Landline still needed in the country

Hamish Wilson says Vodafone's extinction claims are premature.

The death of landlines? As Mark Twain once said of rumours that he had expired – “greatly exaggerated”.

Vodafone thinks landlines will be extinct in a little more than 5 years.

Content in the Herald suggests we’ll all have gone mobile by then, especially businesses.

That I very much doubt. At least where I choose to live nowadays. OK – maybe they will become extinct where Vodafone chooses to offer 4G phone services, but there’s a lot of businesses around us that will likely want to keep the landline for a fair while yet. There’s a lot of other, similar businesses around the country that also will likely want to keep a landline. They’re all called farmers.

We are about 25km due east of Masterton and we get our internet via satellite, like most of our neighbours who are almost all real farmers. We keep a dial-up connection going because some days the weather kills the satellite signal. Satellite is not cheap, and the datacaps are low – we pay $115 a month for 6GB. So, we don’t Skype or Voip. And, in the rain, chances are we’d end up disconnected and back on the landline.

But you say, didn’t Vodafone get paid a fair whack to bring 4G to rural areas, so stop moaning. It’s true – Vodafone and Telecom got $285 million from government.

Yes, our local school already has fibre to the door – 15km out of Masterton. But that’s where fibre stops. We’re 15km further along the road, so fibre won’t do it for us. So, where will Vodafone’s 4G cover extend to? If you check the final 4G coverage map you’ll see large expanses of white to the east of Masterton, with occasional sprinkles of blue that are the covered spots. Those are the tops of hills. We’re in the white bits (lower down in the valleys), along with most of our neighbours. No 4G for us.

We called Vodafone a while back, when they began advertising their upcoming rural cover, and got told pretty bluntly that we’d never get rural 4G.

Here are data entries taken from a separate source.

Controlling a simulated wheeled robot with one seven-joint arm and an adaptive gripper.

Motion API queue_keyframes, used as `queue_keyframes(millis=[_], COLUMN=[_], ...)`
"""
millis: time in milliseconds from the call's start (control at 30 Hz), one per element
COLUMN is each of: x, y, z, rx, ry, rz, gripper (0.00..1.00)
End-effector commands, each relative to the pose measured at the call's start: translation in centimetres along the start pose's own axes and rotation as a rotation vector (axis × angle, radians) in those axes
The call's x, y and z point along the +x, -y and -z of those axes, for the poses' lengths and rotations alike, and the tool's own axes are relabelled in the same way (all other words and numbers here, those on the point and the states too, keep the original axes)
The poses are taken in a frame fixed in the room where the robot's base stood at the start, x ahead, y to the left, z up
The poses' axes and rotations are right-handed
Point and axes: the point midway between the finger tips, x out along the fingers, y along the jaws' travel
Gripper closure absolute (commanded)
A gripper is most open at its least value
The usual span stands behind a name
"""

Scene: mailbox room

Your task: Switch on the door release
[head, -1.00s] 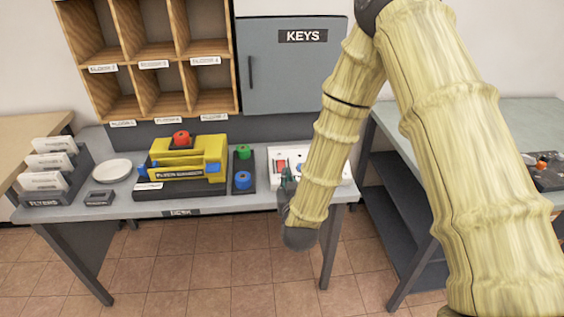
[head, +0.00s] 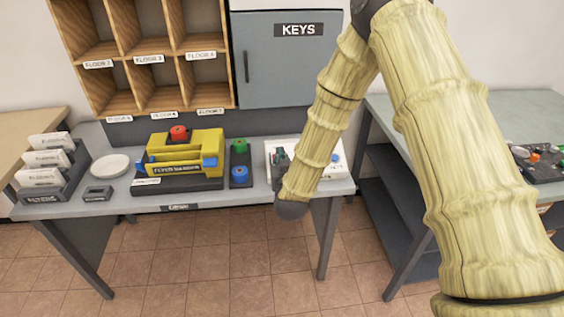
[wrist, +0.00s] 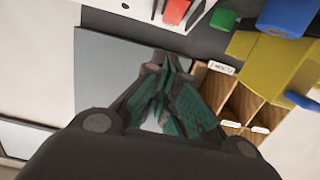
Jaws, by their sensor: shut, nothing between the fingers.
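A white panel (head: 341,174) lies at the right end of the grey table, below the KEYS cabinet. My forearm covers its middle, and a blue round part (head: 335,157) shows at its right. In the wrist view the white panel (wrist: 147,8) is at the top edge with a red part (wrist: 175,11) on it; I cannot read its label. My gripper (head: 279,157) is over the left part of the panel in the head view. In the wrist view my gripper (wrist: 165,68) has its dark green fingers together and empty, with the red part beyond their tips. I cannot tell whether they touch anything.
A yellow device (head: 205,145) with a red knob stands left of the panel. Green (head: 239,145) and blue (head: 239,172) knobs stand between them. The grey KEYS cabinet (head: 285,70) and wooden pigeonholes (head: 150,103) rise behind. A second table (head: 500,110) is at the right.

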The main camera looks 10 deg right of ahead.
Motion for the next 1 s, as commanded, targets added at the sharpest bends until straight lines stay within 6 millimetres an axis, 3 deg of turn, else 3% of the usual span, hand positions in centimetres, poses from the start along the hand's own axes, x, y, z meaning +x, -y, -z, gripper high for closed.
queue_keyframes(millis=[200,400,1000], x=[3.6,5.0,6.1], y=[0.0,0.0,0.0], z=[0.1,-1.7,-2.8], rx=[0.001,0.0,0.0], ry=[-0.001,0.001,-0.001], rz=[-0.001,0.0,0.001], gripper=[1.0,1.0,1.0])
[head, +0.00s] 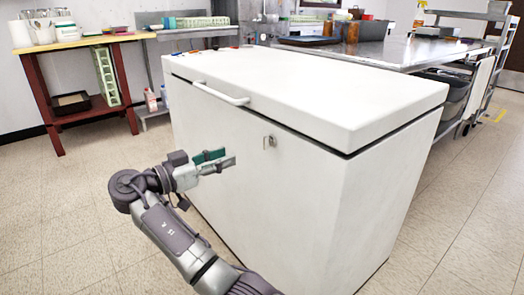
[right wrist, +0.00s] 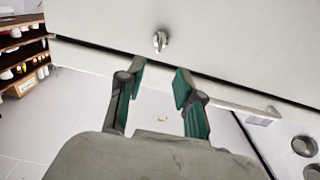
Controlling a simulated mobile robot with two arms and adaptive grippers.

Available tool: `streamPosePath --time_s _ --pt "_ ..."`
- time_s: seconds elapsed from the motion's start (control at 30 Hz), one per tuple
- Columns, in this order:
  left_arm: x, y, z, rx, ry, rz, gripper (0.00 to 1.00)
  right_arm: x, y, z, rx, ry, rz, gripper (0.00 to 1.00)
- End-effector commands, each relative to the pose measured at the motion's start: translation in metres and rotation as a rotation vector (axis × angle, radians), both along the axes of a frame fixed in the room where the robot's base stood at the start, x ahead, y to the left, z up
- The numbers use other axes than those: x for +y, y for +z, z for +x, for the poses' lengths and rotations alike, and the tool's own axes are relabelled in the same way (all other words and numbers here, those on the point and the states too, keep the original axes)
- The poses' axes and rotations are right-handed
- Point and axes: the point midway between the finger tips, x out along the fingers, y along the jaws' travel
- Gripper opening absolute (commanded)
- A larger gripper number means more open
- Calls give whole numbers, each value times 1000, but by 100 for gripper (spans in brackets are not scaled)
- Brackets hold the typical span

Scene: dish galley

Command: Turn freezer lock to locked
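The white chest freezer (head: 270,210) fills the middle of the head view, with its lid (head: 310,85) down. The small metal freezer lock (head: 269,141) is on the front face, below the lid seam. It also shows at the top of the right wrist view (right wrist: 160,40), as a round base with a narrow part sticking out. My right gripper (head: 216,161) is left of the lock and apart from it. In the right wrist view its green-padded fingers (right wrist: 160,80) are spread with nothing between them. My left gripper is not in view.
A white handle (head: 221,93) sticks out from the lid's front edge, left of the lock. A red-legged wooden table (head: 85,42) stands at the back left. A steel counter (head: 400,52) stands behind the freezer. The floor in front is clear.

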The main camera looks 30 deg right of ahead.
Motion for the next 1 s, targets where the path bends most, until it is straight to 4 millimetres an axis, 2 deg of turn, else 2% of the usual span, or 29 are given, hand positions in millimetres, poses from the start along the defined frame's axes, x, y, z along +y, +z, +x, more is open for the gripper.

There’s some alternatives, like Telecom’s 3G service which doesn’t claim to cover us, but does work in a limited way through much of our valley. It’s not fast and quite unreliable where we are, which is why we use satellite. Better still – there’s Wiz Wireless who provide a very fast wireless service to much of the area that won’t be covered by Vodafone through a series of hilltop towers. Unfortunately, much of our local area is too low down in the valley to get the Wiz signal.

We wonder why the Government gave all the money to Vodafone when there already was a fast wireless broadband service covering much of the real rural Wairarapa. Are Vodafone using the rural broadband money just to convert their existing Wairarapa towers to 4G?

So, like our neighbours, we’ll keep our copper wire landline on for a fair while yet. And, I’ll get the old plastic phone a nice bumper sticker - “I’m not dead yet”. (borrowed from Monty Python/Spamalot)

About the author:

Hamish Wilson is our newest life member. Before, he worked for Consumer forever. Well, at least longer than most of our staff can remember!

Long ago, he joined the test team to work on ancient devices like computers with floppy disc drives, video recorders and pre-digital cameras. More recently, he’s got lost testing car GPS devices, found his way using smart phone apps, and, like many of us, been baffled by set-top box and TV remote controls.

Now semi-retired, he writes occasional blogs when it’s too wet to be fixing fences or chopping wood on his lifestyle block.